Updatedb is not recommended for network distributed filesystems.
To disable Updatedb feature for MooseFS, add fuse.mfs to variable PRUNEFS in /etc/updatedb.conf (it should look similar to this): PRUNEFS="NFS nfs nfs4 rpc_pipefs afs binfmt_misc proc smbfs autofs iso9660 ncpfs coda devpts ftpfs devfs mfs shfs sysfs cifs lustre tmpfs usbfs udf fuse.glusterfs fuse.sshfs fuse.mfs curlftpfs ecryptfs fusesmb devtmpfs"
9. Up-to-date operating system
We recommend to use up-to-date operating system. It doesn't matter if your OS is Linux, FreeBSD or MacOS X. It needs to be up-to-date.

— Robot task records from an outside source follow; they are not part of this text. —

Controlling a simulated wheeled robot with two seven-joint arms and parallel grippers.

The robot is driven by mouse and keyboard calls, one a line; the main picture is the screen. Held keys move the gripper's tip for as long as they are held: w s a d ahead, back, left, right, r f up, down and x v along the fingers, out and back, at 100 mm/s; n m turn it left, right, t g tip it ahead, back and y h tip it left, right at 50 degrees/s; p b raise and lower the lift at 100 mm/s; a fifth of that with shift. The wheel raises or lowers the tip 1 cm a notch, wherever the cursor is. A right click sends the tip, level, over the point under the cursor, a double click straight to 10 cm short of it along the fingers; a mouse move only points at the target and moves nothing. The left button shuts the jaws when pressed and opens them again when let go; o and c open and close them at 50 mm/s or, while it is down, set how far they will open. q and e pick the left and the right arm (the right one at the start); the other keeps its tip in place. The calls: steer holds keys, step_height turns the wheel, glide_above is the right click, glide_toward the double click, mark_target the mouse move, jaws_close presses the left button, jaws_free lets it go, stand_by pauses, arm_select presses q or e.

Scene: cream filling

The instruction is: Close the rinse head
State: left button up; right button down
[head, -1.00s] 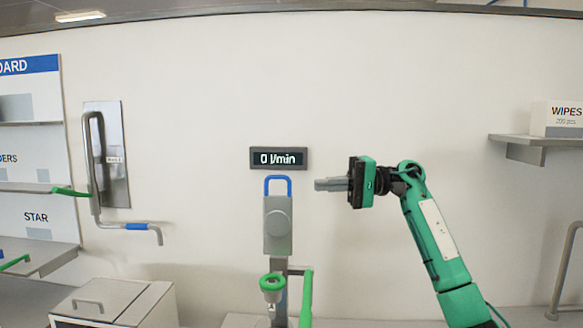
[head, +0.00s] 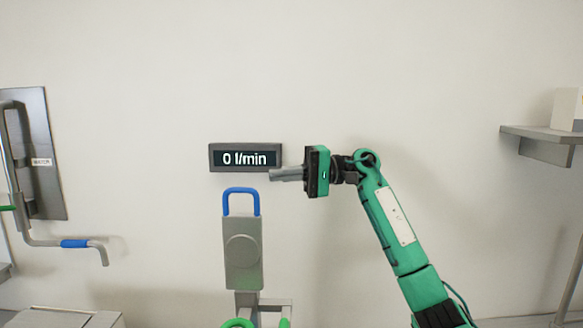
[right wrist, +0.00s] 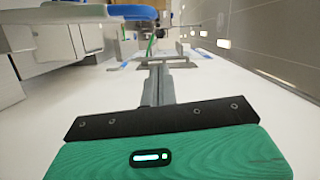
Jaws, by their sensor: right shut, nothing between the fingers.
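The rinse head appears to be the upright grey block with a round disc on its front (head: 243,250). A blue loop handle (head: 241,190) stands up from its top. The same blue handle seems to show large at the upper left of the right wrist view (right wrist: 60,13). My right gripper (head: 272,174) is shut and empty. In the head view its fingertips point left, just above and right of the blue handle, with a gap between them. Its fingers also show in the right wrist view (right wrist: 158,72). My left gripper is not in view.
A dark display (head: 245,158) reading "0 l/min" is on the wall behind the fingertips. A metal plate with a bent pipe and blue grip (head: 74,243) is at left. A shelf (head: 545,143) holds a box at right. Green parts (head: 238,323) show below the block.

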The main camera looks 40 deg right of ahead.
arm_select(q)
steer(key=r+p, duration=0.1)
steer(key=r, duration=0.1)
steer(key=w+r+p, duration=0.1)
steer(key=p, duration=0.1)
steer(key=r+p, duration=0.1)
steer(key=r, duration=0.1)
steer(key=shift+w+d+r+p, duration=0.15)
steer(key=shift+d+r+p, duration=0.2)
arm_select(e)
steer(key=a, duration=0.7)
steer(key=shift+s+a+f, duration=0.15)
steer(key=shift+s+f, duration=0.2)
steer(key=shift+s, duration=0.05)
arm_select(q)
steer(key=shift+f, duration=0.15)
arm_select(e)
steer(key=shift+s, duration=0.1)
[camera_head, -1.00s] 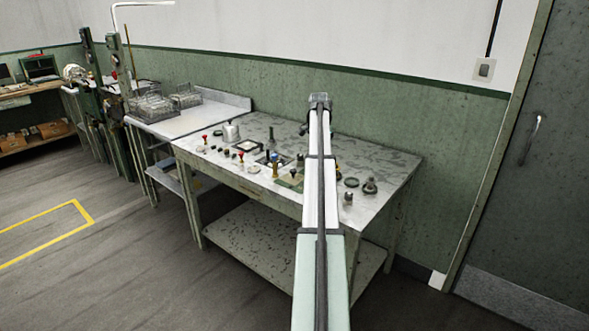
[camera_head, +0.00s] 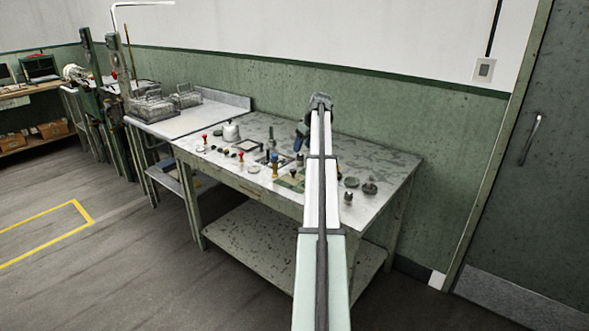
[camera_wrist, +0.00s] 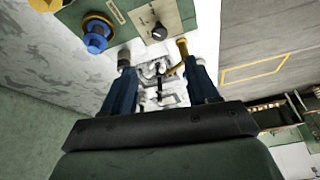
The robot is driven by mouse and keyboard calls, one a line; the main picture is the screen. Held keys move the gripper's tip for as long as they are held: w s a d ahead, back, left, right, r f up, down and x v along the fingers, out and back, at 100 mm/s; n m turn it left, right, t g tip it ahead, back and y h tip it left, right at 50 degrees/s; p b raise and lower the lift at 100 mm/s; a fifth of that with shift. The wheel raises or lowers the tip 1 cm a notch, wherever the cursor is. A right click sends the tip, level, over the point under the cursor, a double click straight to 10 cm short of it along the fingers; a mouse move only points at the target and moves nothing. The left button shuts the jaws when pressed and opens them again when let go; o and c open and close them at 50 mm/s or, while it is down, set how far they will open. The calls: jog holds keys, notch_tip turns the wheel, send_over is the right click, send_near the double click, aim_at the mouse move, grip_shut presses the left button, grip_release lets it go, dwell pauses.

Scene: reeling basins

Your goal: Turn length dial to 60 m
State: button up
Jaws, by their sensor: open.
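My gripper (camera_wrist: 157,62) is open, with its two blue fingers spread apart and no object clearly held between them. In the head view my gripper (camera_head: 301,140) shows just left of my arm, above the table's back half. A black knob (camera_wrist: 158,31) sits on a beige panel (camera_wrist: 172,14) with dark marks, beyond the fingertips in the wrist view. It looks like a dial, but its markings are too small to read. In the head view my arm hides part of the table, and I cannot tell the dial's setting.
The speckled table (camera_head: 385,160) carries several small knobs and fittings. A blue-topped knob (camera_wrist: 96,40) and a brass-coloured piece (camera_wrist: 181,45) stand near the panel. A white-topped bench (camera_head: 190,122) with wire baskets adjoins at left. The table's back right is mostly clear.

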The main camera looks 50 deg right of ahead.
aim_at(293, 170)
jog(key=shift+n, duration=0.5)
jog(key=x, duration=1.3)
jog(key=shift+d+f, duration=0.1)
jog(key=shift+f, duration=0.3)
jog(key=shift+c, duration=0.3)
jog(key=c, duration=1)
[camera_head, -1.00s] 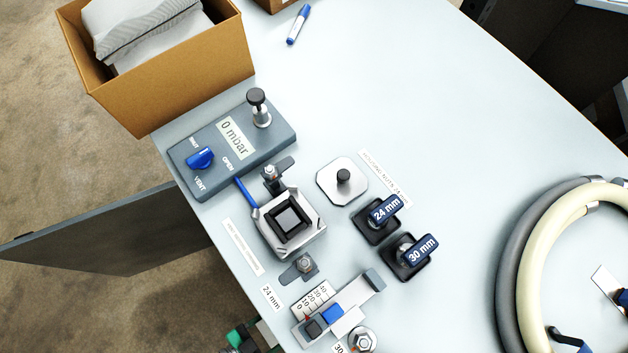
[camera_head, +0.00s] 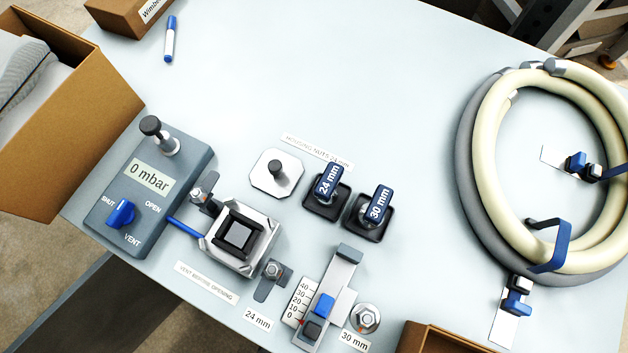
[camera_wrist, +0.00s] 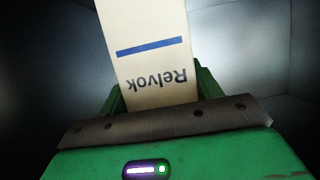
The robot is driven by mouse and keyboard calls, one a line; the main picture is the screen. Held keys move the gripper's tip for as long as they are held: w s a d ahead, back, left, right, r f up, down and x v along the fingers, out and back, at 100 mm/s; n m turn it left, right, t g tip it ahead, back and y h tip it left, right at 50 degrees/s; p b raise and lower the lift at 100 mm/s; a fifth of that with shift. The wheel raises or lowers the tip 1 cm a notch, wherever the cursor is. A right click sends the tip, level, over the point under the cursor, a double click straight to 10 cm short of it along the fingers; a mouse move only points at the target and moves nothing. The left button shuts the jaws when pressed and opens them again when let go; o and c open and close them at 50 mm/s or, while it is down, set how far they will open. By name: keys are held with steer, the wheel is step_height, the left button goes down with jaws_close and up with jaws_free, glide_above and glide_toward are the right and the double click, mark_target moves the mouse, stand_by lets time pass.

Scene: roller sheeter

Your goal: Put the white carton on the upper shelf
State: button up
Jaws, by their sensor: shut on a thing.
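In the wrist view a white carton (camera_wrist: 150,40), cream-tinted in this light, carries a blue stripe and the upside-down word "Relvok". My gripper (camera_wrist: 158,92) is shut on it, with green fingers at both sides of its near end. The carton's far end runs out of the top of the view. The surroundings there are dim, blurred grey surfaces; I cannot tell what they are. Neither my gripper nor the carton shows in the head view. I cannot make out the upper shelf in either view.
The head view shows a pale table (camera_head: 390,100) with a grey valve box (camera_head: 180,160), a clamp fixture (camera_head: 240,238), nut sockets and a coiled hose (camera_head: 468,150). An open cardboard box (camera_head: 75,135) stands at the left. Dark rack posts (camera_head: 545,22) stand beyond the table's far right edge.

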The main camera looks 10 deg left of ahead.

For example, some features added in MooseFS 3.0 will not work with old FUSE version (which is e.g. present on Debian 5).
10. Hardware recommendation
Since MooseFS Master Server is a single-threaded process, we recommend to use modern processors with high clock and low number of cores for Master Servers, e.g.:
- Intel(R) Xeon(R) CPU E3-1280 v6 @ 3.90GHz
- Intel(R) Xeon(R) CPU E3-1281 v3 @ 3.70GHz
- Intel(R) Xeon(R) CPU E3-1276 v3 @ 3.60GHz
- Intel(R) Xeon(R) CPU E5-1630 v3 @ 3.70GHz
- Intel(R) Xeon(R) CPU E5-1620 v2 @ 3.70GHz
A good point to start while choosing CPU for Master Server is single-thread performance rating on CPU Benchmark.
We also recommend to disable hyper-threading CPU feature for Master Servers.
For Chunkservers we recommend modern multi-core processors.
Minimal recommended and supported HA configuration for MooseFS Pro is 2 Master Servers and 3 Chunkservers. If you have 3 Chunkservers, and one of them goes down, your data is still accessible and is being replicated and system still works. If you have only 2 Chunkservers and one of them goes down, MooseFS waits for it and is not able to perform any operations.
Minumum number of Chunkservers required to run MooseFS Pro properly is 3.